KAIST POW 2012-21 : Determinant of a random 0-1 matrix

Determinant of a random 0-1 matrix

 Let $n$ be a fixed positive integer and let $p\in(0,1)$. Let $D_n$ be the determinant of a random $n \times n$ 0-1 matrix whose entries are independent identical random variables, each of which is 1 with the probability $p$ and 0 with the probability $1-p$. Find the expected value and variance of $D_n$.

 

Proof. If $x$ is such a random variable, $E(x)=E(x^2)=p$.

If $n=1$, $D_n=x$. So $E(D_n)=E(x)=p$, $Var(D_n)=E(x^2)-E(x)^2 = p-p^2$.

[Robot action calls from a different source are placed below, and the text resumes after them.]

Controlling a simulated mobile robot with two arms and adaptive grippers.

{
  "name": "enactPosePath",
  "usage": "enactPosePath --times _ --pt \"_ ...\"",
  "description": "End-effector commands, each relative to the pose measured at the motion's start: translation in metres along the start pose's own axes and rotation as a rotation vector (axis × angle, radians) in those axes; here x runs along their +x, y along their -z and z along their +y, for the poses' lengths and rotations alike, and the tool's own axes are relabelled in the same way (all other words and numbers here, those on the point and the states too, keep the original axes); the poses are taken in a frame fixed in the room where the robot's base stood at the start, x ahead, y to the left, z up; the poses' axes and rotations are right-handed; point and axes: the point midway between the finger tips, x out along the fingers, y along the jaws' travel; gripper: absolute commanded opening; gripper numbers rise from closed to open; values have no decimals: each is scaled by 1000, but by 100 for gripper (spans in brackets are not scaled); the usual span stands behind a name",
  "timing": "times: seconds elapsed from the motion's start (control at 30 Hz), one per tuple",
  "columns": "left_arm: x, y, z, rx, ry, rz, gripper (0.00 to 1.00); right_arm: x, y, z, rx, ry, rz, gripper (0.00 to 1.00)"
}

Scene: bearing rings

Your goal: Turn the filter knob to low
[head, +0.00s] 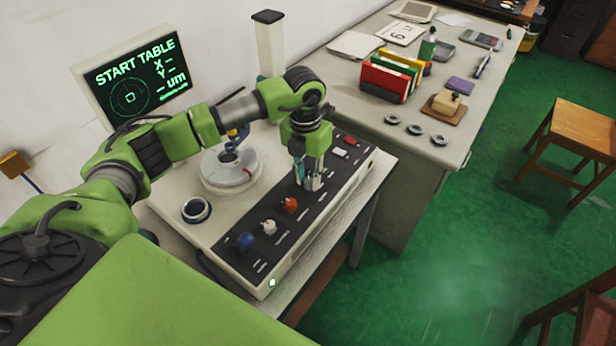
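The black control panel (262,250) runs along the front of a white instrument. It carries a blue knob (245,241), a white knob (269,226) and an orange-red knob (290,204). A white switch (338,153) and a red switch (350,141) sit at its far end. The labels are too small to read, so I cannot tell which knob is the filter knob. My left gripper (309,183) points down at the panel, just beyond the orange-red knob. Its fingers hide that spot, and I cannot tell whether they hold anything. My right gripper is not in view.
A round turntable (231,170) and a dark-rimmed ring (196,210) are on the instrument top. A monitor (135,80) reading START TABLE stands behind. The desk (340,105) to the right holds coloured binders (390,75) and several bearing rings (415,129).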

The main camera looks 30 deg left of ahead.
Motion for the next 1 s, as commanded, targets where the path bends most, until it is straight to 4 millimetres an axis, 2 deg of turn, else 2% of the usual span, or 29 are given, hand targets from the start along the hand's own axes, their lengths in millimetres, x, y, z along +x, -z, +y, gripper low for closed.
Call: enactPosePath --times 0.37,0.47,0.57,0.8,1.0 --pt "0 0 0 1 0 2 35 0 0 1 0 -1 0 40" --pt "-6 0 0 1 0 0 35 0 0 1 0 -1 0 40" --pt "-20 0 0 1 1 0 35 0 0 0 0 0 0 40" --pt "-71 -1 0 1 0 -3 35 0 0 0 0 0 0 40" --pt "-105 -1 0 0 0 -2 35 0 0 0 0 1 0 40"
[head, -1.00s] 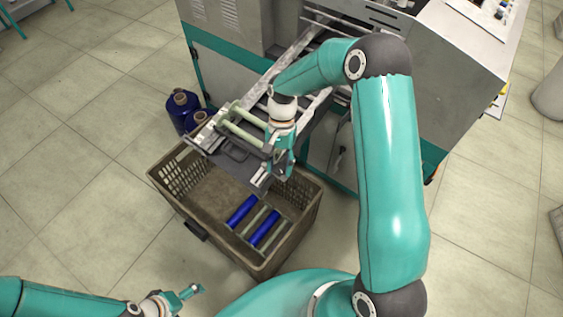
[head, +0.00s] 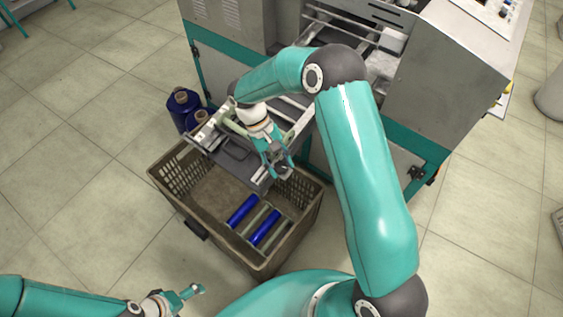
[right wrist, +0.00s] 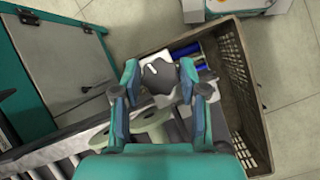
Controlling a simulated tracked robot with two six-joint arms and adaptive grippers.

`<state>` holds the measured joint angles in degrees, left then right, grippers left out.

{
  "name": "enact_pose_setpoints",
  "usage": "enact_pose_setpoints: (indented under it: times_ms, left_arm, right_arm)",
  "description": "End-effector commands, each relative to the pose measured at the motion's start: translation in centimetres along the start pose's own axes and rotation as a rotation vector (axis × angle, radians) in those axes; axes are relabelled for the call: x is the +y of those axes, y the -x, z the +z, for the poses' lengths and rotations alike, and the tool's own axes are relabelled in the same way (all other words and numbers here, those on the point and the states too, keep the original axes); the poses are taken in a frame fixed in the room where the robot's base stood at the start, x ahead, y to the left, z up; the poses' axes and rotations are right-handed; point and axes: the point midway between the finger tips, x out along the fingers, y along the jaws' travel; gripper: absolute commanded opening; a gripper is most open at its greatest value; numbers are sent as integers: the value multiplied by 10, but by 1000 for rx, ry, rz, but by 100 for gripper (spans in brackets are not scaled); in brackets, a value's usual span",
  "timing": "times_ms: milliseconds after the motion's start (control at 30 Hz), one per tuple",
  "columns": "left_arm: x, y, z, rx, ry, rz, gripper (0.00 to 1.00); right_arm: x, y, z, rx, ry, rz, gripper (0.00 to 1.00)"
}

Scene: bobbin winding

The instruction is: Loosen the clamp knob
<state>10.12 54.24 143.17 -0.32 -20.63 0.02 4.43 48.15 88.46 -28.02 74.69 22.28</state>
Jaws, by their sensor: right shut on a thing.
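The clamp knob (right wrist: 160,76) is a dark, lobed knob at the outer end of the machine's rail carriage. In the right wrist view it sits between the two fingertips of my right gripper (right wrist: 160,84), which is shut on it. In the head view my right gripper (head: 280,166) points down at the carriage end, above the crate's back edge; its fingers and arm hide most of the knob there. My left gripper (head: 192,291) is low at the left, away from the knob; its fingers are too small to read.
A brown crate (head: 182,212) stands under the carriage and holds blue and grey-green rollers (head: 243,210). Dark blue bobbins (head: 183,104) stand on the floor at its left. The grey and teal machine (head: 460,80) is behind. The floor at the left is clear.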

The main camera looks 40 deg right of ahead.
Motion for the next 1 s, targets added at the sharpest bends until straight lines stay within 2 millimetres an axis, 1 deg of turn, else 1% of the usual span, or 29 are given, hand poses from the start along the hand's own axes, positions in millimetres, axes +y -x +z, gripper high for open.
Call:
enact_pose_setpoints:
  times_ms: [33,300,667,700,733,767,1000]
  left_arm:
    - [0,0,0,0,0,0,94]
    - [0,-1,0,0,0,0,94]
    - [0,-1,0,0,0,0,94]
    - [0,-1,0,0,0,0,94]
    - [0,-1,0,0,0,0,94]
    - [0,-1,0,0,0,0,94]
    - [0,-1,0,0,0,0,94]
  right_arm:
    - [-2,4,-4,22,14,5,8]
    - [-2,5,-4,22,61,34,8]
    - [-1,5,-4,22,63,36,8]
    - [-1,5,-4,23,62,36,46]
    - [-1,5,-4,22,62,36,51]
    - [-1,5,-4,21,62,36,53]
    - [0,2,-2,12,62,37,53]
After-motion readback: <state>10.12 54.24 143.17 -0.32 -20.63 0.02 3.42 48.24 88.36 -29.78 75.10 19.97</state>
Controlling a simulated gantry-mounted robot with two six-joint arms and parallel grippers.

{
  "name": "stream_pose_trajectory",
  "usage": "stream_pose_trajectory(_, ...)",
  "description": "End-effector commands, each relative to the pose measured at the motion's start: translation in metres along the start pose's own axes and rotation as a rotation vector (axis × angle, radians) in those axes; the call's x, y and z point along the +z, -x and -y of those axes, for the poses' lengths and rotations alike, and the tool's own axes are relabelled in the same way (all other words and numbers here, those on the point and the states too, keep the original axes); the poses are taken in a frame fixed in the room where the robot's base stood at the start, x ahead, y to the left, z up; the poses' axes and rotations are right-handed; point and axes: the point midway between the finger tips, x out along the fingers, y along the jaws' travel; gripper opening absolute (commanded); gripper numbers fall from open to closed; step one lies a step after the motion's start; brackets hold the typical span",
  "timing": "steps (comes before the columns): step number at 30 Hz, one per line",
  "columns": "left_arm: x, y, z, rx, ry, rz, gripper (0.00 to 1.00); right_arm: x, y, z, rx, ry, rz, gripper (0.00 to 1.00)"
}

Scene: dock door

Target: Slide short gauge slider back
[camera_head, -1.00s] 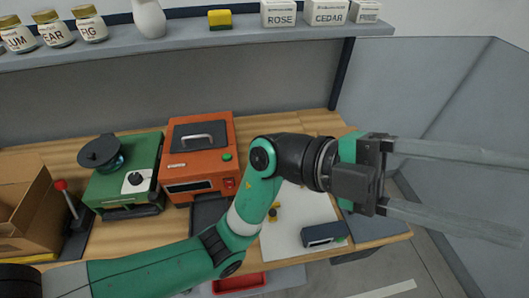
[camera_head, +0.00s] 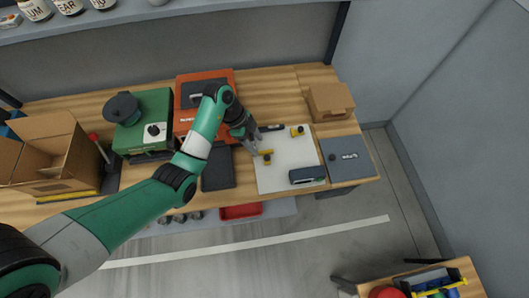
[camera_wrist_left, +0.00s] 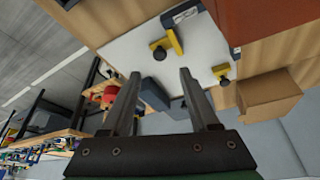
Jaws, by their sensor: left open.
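Two yellow sliders with black knobs sit on a white board (camera_head: 288,178) on the bench. One yellow slider (camera_head: 267,157) is near the board's left side and the other (camera_head: 298,131) near its back edge. I cannot tell which is the short gauge slider. They also show in the left wrist view, one at the top (camera_wrist_left: 175,41) and one at the right (camera_wrist_left: 221,70). My left gripper (camera_head: 256,143) is open, empty and close to the left-side slider. In the wrist view its fingers (camera_wrist_left: 160,72) stand apart below the sliders. My right gripper is out of view.
A dark blue stapler-like block (camera_head: 307,175) lies at the board's front edge. An orange machine (camera_head: 190,118) and a green machine (camera_head: 160,107) stand to the left. A cardboard box (camera_head: 330,101) is behind right, a grey plate (camera_head: 347,158) right.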

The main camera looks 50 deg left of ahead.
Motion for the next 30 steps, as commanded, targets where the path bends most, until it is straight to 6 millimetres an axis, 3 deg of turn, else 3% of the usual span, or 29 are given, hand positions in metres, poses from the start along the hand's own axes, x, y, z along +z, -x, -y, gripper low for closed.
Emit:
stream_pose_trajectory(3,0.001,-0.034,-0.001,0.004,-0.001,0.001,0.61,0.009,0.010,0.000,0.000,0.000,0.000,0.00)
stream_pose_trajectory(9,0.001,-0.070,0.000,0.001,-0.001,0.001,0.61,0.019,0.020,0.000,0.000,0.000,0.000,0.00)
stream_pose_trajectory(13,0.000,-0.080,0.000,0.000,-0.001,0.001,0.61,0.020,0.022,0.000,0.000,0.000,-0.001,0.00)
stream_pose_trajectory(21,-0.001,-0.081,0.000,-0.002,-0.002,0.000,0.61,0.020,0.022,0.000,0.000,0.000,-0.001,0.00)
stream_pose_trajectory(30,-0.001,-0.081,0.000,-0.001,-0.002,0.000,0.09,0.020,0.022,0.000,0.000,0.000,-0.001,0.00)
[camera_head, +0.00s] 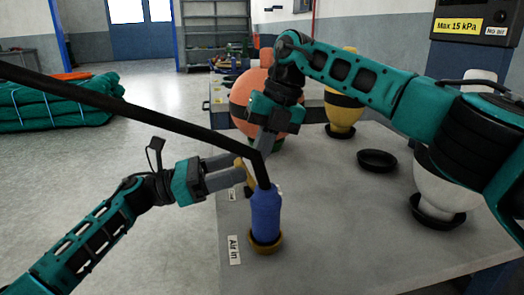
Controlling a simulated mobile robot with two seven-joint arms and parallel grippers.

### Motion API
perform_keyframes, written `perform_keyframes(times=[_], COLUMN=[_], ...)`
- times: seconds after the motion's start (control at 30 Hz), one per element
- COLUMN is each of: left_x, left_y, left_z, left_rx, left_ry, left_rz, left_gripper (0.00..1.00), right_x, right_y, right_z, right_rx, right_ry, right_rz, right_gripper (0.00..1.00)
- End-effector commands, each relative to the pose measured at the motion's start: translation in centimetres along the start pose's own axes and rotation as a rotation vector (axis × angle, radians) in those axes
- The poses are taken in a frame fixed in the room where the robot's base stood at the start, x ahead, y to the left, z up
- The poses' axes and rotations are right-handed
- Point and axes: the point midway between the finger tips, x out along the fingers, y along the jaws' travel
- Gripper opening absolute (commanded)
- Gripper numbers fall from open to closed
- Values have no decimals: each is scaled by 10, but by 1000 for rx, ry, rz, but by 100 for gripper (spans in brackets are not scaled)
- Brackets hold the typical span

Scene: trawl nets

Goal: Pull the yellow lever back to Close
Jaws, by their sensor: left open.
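A blue valve body (266,215) stands upright in a brass-coloured base ring (266,243) at the table's near left edge, next to an "Air in" label (234,250). A black hose (130,112) runs in from the left and bends down into its top. The yellow lever (251,181) shows only in part, just left of the valve top. My left gripper (244,169) is open, its grey fingers reaching right to the lever; whether they touch it is unclear. My right gripper (264,143) points down at the hose's bend; its fingertips overlap the hose, so its grip is unclear.
On the grey table (340,225) stand an orange round float (252,88), a yellow container (343,112), an empty black dish (377,160) and a white container (436,185). A "Max 15 kPa" box (459,25) hangs upper right. Green netting (60,103) lies at left.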

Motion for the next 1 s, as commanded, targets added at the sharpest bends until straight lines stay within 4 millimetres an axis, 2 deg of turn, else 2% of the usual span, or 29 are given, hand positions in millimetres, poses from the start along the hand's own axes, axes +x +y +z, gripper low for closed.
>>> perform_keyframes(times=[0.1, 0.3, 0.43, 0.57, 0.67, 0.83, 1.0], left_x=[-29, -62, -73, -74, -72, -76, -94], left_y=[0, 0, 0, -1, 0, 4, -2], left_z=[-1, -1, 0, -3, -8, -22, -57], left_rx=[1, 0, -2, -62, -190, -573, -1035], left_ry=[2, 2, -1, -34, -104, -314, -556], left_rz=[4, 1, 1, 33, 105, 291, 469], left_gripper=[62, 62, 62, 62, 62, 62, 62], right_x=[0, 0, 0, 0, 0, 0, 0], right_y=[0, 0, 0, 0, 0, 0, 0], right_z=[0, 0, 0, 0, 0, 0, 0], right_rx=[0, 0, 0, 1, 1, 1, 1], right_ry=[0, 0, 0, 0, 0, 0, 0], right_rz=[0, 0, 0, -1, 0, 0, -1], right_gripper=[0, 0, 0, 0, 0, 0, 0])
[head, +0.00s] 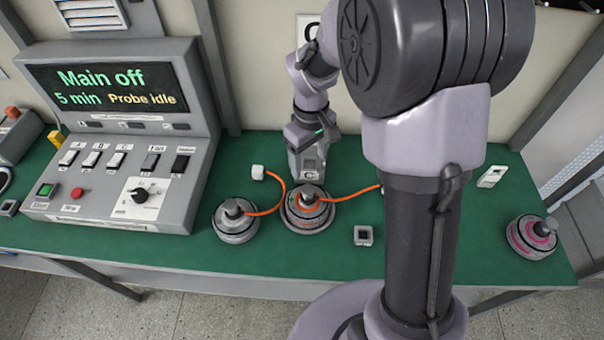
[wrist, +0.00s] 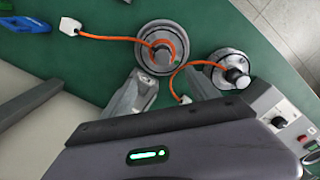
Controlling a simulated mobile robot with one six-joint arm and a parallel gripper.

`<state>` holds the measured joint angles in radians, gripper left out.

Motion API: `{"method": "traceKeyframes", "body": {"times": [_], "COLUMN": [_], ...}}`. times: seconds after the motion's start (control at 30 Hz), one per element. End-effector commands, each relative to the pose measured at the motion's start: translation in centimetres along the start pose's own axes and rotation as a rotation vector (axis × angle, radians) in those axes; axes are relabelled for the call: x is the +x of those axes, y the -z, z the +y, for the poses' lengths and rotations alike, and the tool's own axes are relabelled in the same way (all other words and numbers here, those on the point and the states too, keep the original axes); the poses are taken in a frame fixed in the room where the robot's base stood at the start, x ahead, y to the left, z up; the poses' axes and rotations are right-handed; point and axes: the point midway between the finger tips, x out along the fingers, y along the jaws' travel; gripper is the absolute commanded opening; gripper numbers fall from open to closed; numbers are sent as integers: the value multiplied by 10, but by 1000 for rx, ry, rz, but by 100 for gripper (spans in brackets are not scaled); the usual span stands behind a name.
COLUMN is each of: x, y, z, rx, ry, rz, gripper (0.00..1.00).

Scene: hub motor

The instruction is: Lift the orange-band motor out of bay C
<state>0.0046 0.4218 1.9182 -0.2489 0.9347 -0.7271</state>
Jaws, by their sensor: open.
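The orange-band motor (head: 308,215) sits upright in a round grey seat on the green bench, with a dark shaft on top. An orange cable runs from it to the right, behind my arm. In the wrist view the motor (wrist: 160,47) lies just beyond the fingers, and its cable ends in a white connector (wrist: 69,26). My gripper (head: 310,178) is low at the motor's far side; in the wrist view my gripper (wrist: 173,78) has its two fingers spread with nothing between them. I cannot tell whether a finger touches the motor. A wall sign (head: 308,27), partly hidden by my arm, may show bay C.
A plain grey motor (head: 236,222) stands close left, its orange cable ending in a white connector (head: 258,172). The console (head: 115,140) at left reads "Main off", "5 min", "Probe idle". A small square box (head: 363,236) and a pink-band motor (head: 530,237) are to the right.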

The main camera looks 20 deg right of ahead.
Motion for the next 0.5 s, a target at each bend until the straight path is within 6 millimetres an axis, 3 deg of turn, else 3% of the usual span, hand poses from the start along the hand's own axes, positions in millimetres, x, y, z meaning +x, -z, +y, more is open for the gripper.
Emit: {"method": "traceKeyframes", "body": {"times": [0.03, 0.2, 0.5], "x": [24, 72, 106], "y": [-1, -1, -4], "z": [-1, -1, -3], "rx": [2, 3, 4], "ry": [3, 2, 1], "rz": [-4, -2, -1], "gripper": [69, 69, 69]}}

Suppose $n\geq 2$. Then $D_n =\sum_{\sigma\in S_n} s(\sigma) a_{1\sigma(1)}\cdots a_{n\sigma(n)}=\sum_{\sigma\in S_n}A_\sigma$ where $A_\sigma=s(\sigma) a_{1\sigma(1)}\cdots a_{n\sigma(n)}$ and $s(\sigma)$ is a sign of $\sigma$.
Since entries are independent, $E(A_\sigma)=s(\sigma)p^n$, and $$E(D_n)=p^n \sum_{\sigma \in S_n}s(\sigma)=0$$
Note that $E(A_\sigma A_\tau)=s({\tau}^{-1}\sigma)p^{2n-i}$ where $i=|\{j|\sigma(j)=\tau(j)\}|$. If we take $\phi={\tau}^{-1}{\sigma} \in S_n$, this becomes $s(\phi)p^{2n-i_{\phi}}$ where $i_{\phi} = |\{j|\phi(j)=j\}|$ and there are $n!$ pair of $\sigma$, $\tau$ for each $\phi$.
Then $Var(D_n) = E(D_n^2)-E(D_n)^2 = E(D_n^2)=\sum_{\sigma, \tau \in S_n}E(A_\sigma A_\tau)=n!\sum_{\phi\in S_n}s(\phi)p^{2n-i_{\phi}}=n! p^{2n} \sum_{\phi \in S_n}s(\phi)p^{-i_{\phi}}$.
The summation term is clearly the determinant of a matrix with 1/p for all diagonals and 1 for others.
To compute this, subtracting 1st row to other rows,
$$ \left| \begin{array}{ccccc}\frac{1}{p} & 1 & 1 & \ldots & 1\\ 1-\frac{1}{p} & \frac{1}{p}-1 & 0 & \ldots & 0\\1-\frac{1}{p} & 0 & \frac{1}{p}-1 & \ldots & 0\\ \vdots & \vdots & & \ddots & 0 \\ 1-\frac{1}{p} & 0 & \vdots & & \frac{1}{p}-1 \\ \end{array} \right| $$
Pulling out $\frac{1}{p}-1$, and subtracting other rows to 1st row, it becomes
$$\left(\frac{1}{p}-1\right)^{n-1}\left| \begin{array}{ccccc} \frac{1}{p} + n-1 & 0 & 0 & \ldots & 0\\ -1 & 1 & 0 & \ldots & 0\\ -1 & 0 & 1 & \ldots & 0\\ \vdots & \vdots & & \ddots & 0 \\ -1 & 0 & \vdots & & 1 \\ \end{array} \right| =n\left(\frac{1}{p}-1\right)^{n-1}+\left(\frac{1}{p}-1\right)^n$$
Therefore, $Var(D_n)=n!p^{2n}\left[n\left(\frac{1}{p}-1\right)^{n-1}+\left(\frac{1}{p}-1\right)^n\right]$.